Making space for digital statecraft
The work of consultancy models in an audit of police digitalisation
DOI:
https://doi.org/10.5324/njsts.v13i1.5858Abstract
Models for “digital transformation” are the current idiom for guiding digitalisation practice within key Norwegian state agencies, including the police. In this article, we follow how a team of state auditors encounter these models as they seek to evaluate the digitalisation work of the Norwegian Police Service. As we show in this paper, these models offer a clear direction for managers struggling with achieving digital change.
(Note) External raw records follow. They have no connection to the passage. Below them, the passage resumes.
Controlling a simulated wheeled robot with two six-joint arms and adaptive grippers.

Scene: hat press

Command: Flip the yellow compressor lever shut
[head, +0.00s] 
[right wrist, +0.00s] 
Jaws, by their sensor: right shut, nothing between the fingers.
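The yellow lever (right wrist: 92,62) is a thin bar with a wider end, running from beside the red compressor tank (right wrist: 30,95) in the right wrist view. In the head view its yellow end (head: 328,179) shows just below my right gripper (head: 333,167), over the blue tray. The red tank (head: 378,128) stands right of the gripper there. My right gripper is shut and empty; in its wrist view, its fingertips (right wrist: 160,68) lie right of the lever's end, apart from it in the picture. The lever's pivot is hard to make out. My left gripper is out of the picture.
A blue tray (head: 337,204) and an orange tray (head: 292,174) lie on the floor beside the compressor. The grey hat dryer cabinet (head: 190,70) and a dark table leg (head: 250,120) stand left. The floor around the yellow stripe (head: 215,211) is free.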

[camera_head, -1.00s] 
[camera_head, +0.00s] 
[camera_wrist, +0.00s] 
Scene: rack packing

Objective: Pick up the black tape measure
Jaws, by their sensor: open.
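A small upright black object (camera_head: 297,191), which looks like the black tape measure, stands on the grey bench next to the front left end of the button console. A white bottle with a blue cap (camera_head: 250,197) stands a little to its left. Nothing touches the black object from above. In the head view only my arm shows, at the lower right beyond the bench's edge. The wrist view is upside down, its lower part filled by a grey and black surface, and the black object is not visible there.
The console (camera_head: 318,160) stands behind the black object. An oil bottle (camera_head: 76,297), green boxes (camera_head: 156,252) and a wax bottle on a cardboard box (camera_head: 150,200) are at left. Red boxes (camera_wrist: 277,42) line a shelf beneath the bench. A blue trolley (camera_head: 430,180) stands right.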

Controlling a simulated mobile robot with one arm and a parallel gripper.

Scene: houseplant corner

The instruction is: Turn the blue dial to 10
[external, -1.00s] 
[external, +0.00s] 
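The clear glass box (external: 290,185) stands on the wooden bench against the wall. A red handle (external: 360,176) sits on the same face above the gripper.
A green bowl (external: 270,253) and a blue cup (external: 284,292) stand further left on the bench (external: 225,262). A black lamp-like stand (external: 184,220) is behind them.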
Yet while proposing distinct steps to follow and criteria to fulfil to enable the complex organizational and technological development processes that allow them to reach “digital maturity”, the models stop short of giving a specific recipe for how to get there. Through a detailed empirical study, we explore how such models, developed and promoted by management consultants, enter the public sector by means of books, meetings, and PowerPoint presentations. We show how the auditors and police officials engage with these models in different ways: For the auditors, they are tried out as a methodological aid in the process of evaluating the object of police digitalisation. For the police officials being audited, their chosen model helps them carve out a space for digitalisation, thereby becoming a useful aid in their internal political struggles. We argue that for the police, the model’s authority comes from their being solid and opaque at the same time. This paradox turns out to be highly productive and enables the model to act as a placeholder delineating a space for action for the police officials struggling to digitalise their sector.